Taking two contrary positions on an underlier to protect yourself from price risk and volatility.

 

How does it happen in gold?

 

Say you’re a jeweller. You have an order to sell a quantity of jewellery to a customer by say end of May. You have to buy gold bars from a bank or a bullion dealer, make jewellery and sell it by May end. All okay. But assume gold prices fall by May-end from the current level. You make an inventory loss if you buy gold today. So, the moment you purchase gold from the spot market, you sell an equal quantity on a commodity derivatives exchange. Assume gold costs Rs 30,000 per 10 gm today. You buy a kilo of gold for Rs 30 lakh and simultaneously sell a futures contract for around the same sum. Now assume if by May-end gold falls to Rs 29,000. Had you not hedged yourself, you would face an inventory loss of Rs 1,000 per 10 gm, and the price of jewellery too would reduce.

 

Had you hedged, the loss of Rs 1,000 on spot would have been made up by a corresponding gain on the futures market (where you sold).
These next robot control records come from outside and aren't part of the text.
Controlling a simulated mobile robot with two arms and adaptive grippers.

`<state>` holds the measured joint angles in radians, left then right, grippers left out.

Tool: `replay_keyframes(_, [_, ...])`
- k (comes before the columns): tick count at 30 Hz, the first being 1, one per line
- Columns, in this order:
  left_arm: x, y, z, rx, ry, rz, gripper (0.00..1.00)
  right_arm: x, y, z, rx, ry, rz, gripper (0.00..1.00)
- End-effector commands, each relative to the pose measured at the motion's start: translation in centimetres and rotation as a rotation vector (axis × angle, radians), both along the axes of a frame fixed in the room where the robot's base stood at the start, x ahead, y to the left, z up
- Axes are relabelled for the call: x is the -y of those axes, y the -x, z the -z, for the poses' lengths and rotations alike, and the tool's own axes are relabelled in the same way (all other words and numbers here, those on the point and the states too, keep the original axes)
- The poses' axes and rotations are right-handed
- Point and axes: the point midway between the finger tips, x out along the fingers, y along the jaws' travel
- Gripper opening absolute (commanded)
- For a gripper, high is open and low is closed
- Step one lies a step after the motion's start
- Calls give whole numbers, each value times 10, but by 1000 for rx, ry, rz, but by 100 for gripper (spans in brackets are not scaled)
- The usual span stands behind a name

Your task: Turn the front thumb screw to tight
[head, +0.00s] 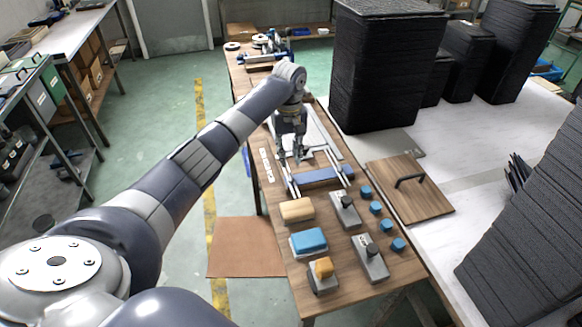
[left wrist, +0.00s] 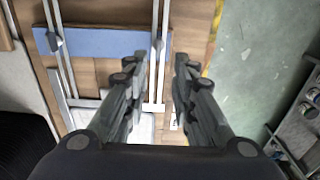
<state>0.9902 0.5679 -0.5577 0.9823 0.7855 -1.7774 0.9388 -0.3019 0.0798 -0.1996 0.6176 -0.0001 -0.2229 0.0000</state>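A blue bar (head: 319,176) lies across the metal rails of a frame on the wooden bench. In the left wrist view the blue bar (left wrist: 100,42) carries a small dark screw-like piece (left wrist: 158,43) near one end and another (left wrist: 55,41) near the other. I cannot tell which is the front thumb screw or how tight either is. My left gripper (head: 290,158) points down over the frame beside the bar. In the left wrist view its fingers (left wrist: 161,58) are apart with nothing between them, close to one bar end. My right gripper is not in view.
Two grey blocks with black knobs (head: 346,207) (head: 371,260), several blue knobs (head: 375,208), a tan block (head: 297,210) and a blue block (head: 308,241) stand nearer on the bench. A handled wooden panel (head: 425,203) lies right. Tall black stacks (head: 385,70) stand behind.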

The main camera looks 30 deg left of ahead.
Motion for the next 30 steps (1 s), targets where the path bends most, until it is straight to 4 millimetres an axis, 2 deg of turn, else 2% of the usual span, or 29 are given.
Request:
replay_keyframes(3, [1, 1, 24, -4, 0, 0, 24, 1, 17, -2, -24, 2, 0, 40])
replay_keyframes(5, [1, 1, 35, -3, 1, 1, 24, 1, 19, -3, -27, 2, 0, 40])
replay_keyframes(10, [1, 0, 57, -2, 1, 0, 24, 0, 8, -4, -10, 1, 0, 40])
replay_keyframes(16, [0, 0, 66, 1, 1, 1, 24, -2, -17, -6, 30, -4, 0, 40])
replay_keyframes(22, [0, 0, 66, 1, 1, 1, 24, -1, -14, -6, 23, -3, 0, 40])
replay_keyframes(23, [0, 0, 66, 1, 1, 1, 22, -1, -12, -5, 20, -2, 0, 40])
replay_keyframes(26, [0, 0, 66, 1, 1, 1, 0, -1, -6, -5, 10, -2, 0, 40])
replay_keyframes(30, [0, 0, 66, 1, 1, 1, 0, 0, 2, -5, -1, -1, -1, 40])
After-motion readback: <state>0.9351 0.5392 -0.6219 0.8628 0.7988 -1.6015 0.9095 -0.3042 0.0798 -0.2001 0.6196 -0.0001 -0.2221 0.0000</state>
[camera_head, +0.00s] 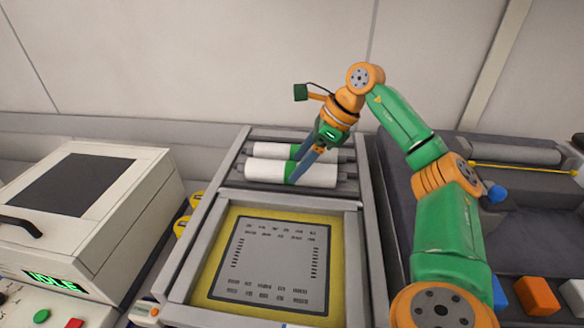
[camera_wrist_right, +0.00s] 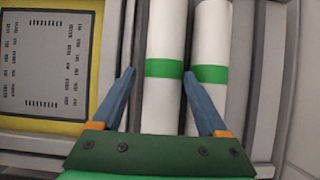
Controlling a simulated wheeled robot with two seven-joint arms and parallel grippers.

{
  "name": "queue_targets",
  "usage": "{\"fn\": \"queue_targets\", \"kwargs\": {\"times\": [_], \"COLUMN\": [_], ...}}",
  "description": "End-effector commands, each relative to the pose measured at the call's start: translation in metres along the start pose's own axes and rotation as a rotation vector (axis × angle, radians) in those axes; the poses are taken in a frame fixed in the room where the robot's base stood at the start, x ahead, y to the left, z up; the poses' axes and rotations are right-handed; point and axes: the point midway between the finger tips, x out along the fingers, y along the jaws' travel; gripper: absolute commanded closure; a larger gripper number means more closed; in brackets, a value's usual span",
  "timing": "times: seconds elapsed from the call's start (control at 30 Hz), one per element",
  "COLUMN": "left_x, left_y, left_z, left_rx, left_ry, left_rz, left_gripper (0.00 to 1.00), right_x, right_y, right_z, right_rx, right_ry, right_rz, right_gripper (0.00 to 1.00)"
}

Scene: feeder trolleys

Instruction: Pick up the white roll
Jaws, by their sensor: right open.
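Two white rolls, each with a green band at its middle, lie side by side across the far end of a grey frame. The front white roll (camera_head: 262,171) also shows in the right wrist view (camera_wrist_right: 162,105). The back white roll (camera_head: 272,150) also shows there (camera_wrist_right: 211,45). My right gripper (camera_head: 297,168) is open and points down over the rolls. In the wrist view its fingers (camera_wrist_right: 158,72) straddle the front roll near the green band, one fingertip over the gap between the rolls. I cannot tell whether they touch it. My left gripper is not in view.
A yellow-edged plate (camera_head: 213,270) with a printed grey sheet (camera_head: 282,262) lies in front of the rolls. A white machine (camera_head: 130,215) with a dark panel stands left. A dark trolley with a grey roller (camera_head: 515,152) and coloured blocks (camera_head: 537,296) is right. A wall is behind.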

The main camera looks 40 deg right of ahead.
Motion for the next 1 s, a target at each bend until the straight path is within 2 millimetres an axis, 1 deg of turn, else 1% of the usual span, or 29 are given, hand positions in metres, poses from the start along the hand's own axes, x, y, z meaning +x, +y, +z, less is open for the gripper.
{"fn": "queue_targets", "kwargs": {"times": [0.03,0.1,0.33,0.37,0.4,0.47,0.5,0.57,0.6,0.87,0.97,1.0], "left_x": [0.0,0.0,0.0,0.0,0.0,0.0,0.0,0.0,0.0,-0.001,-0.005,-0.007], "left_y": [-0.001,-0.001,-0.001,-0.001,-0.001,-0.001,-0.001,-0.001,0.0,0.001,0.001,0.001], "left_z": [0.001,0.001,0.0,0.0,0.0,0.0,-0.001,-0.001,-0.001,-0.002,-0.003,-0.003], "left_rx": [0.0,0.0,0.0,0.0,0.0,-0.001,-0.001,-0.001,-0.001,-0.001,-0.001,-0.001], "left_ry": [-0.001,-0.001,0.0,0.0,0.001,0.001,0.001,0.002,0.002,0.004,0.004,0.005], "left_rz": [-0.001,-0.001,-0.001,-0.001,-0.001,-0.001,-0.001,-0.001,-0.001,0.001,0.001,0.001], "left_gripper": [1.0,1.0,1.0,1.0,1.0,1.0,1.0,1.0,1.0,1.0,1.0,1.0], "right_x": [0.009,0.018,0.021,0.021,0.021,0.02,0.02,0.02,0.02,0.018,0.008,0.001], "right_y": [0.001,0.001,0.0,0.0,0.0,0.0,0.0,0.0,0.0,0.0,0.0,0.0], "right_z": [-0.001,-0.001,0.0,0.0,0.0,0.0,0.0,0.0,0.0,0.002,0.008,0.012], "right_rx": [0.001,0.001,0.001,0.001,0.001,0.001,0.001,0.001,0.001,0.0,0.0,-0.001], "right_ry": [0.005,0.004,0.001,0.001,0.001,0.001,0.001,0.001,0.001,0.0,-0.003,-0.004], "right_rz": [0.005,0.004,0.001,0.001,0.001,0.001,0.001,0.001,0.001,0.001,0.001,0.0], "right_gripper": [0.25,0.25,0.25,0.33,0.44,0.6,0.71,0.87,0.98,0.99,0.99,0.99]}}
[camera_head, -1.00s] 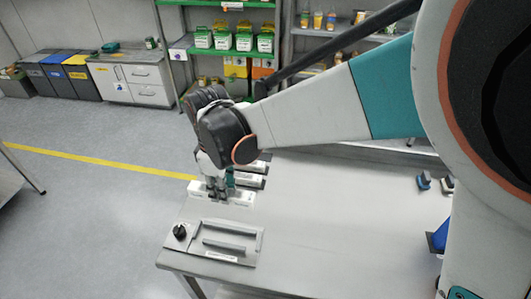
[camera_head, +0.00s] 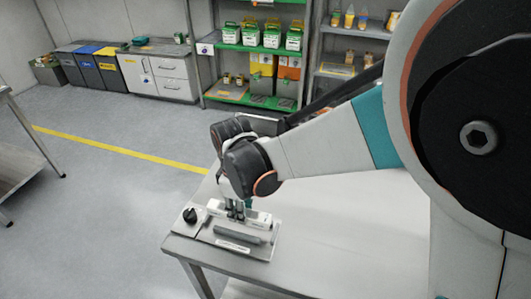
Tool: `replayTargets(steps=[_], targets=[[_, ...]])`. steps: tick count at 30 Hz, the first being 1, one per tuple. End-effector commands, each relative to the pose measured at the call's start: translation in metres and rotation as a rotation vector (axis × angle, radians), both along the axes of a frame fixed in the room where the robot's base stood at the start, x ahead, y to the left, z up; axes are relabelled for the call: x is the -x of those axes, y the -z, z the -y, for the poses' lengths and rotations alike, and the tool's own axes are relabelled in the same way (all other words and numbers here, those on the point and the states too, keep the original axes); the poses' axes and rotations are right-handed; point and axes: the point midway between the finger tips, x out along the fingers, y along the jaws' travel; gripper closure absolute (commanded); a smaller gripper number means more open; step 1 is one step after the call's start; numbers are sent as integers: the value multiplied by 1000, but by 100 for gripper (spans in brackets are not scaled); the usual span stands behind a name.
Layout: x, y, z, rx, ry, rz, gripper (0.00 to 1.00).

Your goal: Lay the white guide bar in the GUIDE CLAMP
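The white guide bar (camera_head: 262,219) is between the fingers of my gripper (camera_head: 236,214), which looks shut on its middle. The bar lies lengthwise, level or nearly so, over the far part of a grey metal fixture plate, apparently the guide clamp (camera_head: 262,252). It hides the clamp's far rail. The clamp's near grey rail (camera_head: 238,235) shows in front of the bar, with a white label (camera_head: 233,246) below it. I cannot tell whether the bar touches the clamp or hangs just above it. My wrist hides the area behind.
A black knob (camera_head: 190,215) stands on the fixture at the left. The grey table (camera_head: 330,235) is clear to the right of the clamp. Its left and front edges are close to the fixture. Shelves (camera_head: 268,52) and bins (camera_head: 85,72) stand far behind.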

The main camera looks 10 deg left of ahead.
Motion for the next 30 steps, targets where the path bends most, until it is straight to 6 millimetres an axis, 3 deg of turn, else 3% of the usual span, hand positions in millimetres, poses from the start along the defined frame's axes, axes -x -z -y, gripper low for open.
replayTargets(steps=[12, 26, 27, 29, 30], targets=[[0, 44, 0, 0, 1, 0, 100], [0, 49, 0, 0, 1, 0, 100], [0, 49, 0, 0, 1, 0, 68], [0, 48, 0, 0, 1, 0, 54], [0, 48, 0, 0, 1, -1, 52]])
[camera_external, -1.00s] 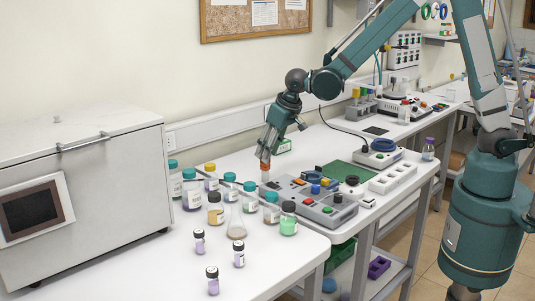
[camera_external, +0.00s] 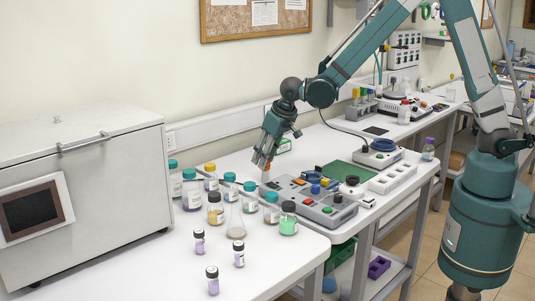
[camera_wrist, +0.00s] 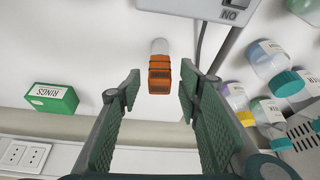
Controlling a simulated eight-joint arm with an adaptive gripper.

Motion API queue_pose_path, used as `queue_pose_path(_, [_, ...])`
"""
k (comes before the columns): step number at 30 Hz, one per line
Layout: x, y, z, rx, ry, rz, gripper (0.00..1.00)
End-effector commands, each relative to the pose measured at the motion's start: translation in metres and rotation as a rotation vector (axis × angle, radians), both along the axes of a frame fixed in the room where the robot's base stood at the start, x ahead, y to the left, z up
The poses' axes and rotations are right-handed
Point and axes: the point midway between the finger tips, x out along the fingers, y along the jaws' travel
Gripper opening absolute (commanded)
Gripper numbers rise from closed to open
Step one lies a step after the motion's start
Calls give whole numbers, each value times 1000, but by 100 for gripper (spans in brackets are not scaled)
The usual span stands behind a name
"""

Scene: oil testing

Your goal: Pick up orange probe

When you actually sell jewellery worth a kilo, you would buy back what you sold on the futures market and be net neutral.

 

In practice hedging has a cost and only those companies with scale and experienced treasury hedge themselves.

 

Where do companies hedge gold?

 

Either on the over-the-counter market dominated by banks or on commodity exchanges like MCX. More recently, the BSE and NSE have launched gold derivatives. With time these would gain traction, stakeholders believe.

 

Who is the counter-party to the hedger?

 

The counter-party is the speculator — hedge fund or retail — who takes an informed decision contrary to that of the hedger.